Shottle History

SHOTTLE and POSTERN are hamlets, in the parish of Duffield, and form a township and extensive agricultural district, having a station on the Wirksworth branch of the Midland railway, 3 miles west from Belper and 5 north-west from Duffield, in the Mid division of the county, Appletree hundred, Belper union and petty sessional division, Belper and Ilkeston county court district, rural deanery of Duffield, archdeaconry of Derby and diocese of Southwell. By Local Government Board Order detached parts of Duffield and Hazlewood, known as Cowers Lane and Beaconsfield Villas, were transferred to this township in 1886. Here is a small chapel erected by the late Duke of Devonshire, and licensed in 1861, in which divine service is conducted on Sunday by the Rev.

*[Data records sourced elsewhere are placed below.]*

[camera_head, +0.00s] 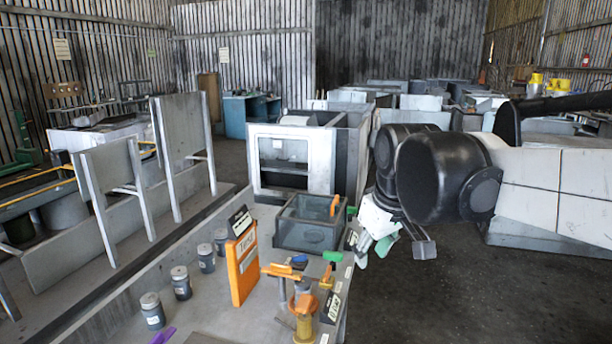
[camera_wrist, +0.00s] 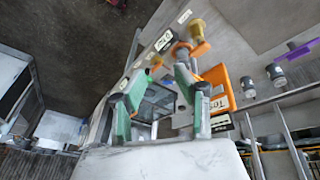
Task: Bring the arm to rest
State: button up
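My gripper (camera_head: 374,250) hangs at the end of my black arm in the head view, just right of the bench's right edge and beside a clear-walled grey bin (camera_head: 308,236). In the wrist view my gripper's green-padded fingers (camera_wrist: 160,100) stand apart with nothing held between them. Through the gap I see the bin (camera_wrist: 158,104) and part of the bench. The fingers look clear of the bench items, though their exact distance from the bench edge is hard to tell.
The bench (camera_head: 215,312) holds an orange sign board (camera_head: 242,264), several grey jars (camera_head: 153,311), orange clamp-like tools (camera_head: 297,272) and a yellow-and-orange piece (camera_head: 304,318). A white housing (camera_head: 290,160) stands behind. Dark floor (camera_head: 430,305) is open at the lower right.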

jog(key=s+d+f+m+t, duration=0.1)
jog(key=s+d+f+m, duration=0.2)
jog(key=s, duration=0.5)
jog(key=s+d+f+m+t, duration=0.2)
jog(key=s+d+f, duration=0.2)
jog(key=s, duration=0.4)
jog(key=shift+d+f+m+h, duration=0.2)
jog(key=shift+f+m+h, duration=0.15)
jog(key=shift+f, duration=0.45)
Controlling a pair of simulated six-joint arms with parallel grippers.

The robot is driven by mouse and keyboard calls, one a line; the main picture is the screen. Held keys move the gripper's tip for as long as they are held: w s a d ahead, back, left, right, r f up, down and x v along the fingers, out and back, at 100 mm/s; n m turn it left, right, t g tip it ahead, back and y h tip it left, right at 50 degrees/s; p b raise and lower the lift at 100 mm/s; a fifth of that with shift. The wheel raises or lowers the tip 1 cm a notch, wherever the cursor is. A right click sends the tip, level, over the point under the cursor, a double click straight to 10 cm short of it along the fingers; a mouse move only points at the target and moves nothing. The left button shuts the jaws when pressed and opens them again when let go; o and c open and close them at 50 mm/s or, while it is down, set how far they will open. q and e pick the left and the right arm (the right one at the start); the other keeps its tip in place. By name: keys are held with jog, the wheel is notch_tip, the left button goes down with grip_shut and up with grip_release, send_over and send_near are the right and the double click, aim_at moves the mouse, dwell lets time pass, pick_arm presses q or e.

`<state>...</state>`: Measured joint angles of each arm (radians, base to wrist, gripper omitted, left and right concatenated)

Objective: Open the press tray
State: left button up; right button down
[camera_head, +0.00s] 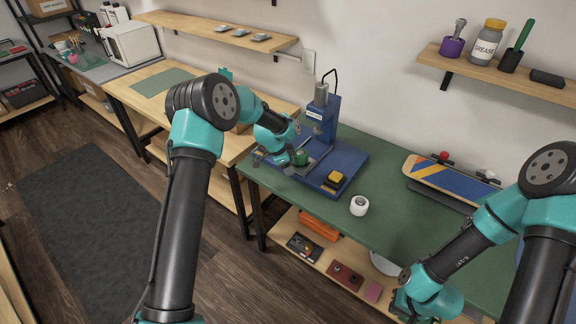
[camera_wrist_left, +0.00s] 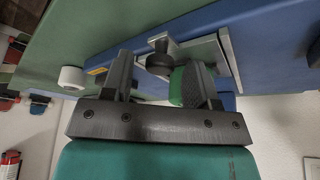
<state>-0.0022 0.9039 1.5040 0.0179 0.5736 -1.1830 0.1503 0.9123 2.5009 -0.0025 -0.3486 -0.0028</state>
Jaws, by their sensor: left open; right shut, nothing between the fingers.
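The blue press (camera_head: 322,112) stands at the far left end of the green bench on a blue base (camera_head: 352,163). Its metal tray (camera_head: 318,160) lies on the base, partly hidden by my left arm. In the left wrist view, a grey metal plate (camera_wrist_left: 228,55) and a dark knob (camera_wrist_left: 158,64) show just beyond the fingers. My left gripper (camera_wrist_left: 160,80) is open at the tray's front, with the knob in line with the gap; contact cannot be told. A green round part (camera_head: 301,157) is beside the fingers. My right gripper (camera_head: 402,305) is low at the bench front, away from the press.
A white roll (camera_head: 359,205) stands on the bench to the right. A striped skateboard deck (camera_head: 450,180) lies further right. The bench between roll and deck is clear.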

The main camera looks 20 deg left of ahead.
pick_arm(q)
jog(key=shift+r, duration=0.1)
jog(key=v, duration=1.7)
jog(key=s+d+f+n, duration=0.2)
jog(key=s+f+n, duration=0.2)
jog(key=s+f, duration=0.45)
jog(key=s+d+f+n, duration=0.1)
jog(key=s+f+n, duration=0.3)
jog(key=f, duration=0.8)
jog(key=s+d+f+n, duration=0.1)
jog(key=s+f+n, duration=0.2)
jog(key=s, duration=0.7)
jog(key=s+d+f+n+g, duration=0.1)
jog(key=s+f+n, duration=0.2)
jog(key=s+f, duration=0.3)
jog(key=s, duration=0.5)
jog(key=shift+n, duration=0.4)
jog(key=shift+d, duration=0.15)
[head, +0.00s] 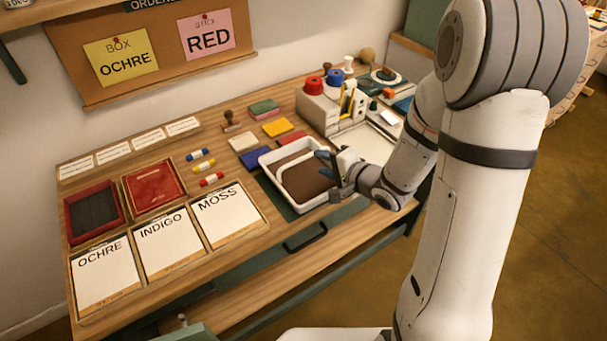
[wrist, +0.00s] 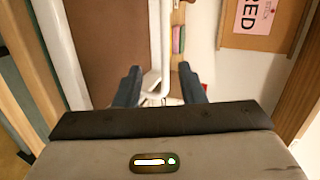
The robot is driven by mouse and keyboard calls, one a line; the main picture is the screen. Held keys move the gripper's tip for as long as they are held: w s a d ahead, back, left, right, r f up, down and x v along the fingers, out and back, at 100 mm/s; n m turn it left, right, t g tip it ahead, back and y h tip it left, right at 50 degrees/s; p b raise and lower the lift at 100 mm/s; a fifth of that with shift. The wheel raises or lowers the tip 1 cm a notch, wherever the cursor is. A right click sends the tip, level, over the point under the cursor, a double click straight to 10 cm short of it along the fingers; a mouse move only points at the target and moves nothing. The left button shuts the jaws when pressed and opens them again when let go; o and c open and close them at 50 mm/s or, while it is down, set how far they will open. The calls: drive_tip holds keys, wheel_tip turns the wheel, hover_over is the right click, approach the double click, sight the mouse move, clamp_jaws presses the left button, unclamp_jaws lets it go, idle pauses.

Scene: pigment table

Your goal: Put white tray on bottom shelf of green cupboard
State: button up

W. H. Turner M.A. vicar of Hazlewood. There is also a Baptist chapel. Shottle Hall is at present unoccupied. The Duke of Devonshire K.G. is lord of the manor and principal landowner. The soil is clay; subsoil, clay and sandstone. The chief crops are wheat, oats and barley and about two-thirds pasture. The acreage is 3,808; rateable value, £4,662; the population in 1891 was 432.

School, erected in 1715, for 50 children; average attendance, 34; the school is endowed by Ralph Dowley, in 1745, with an income of £7 yearly, augmented by the Duke of Devonshire.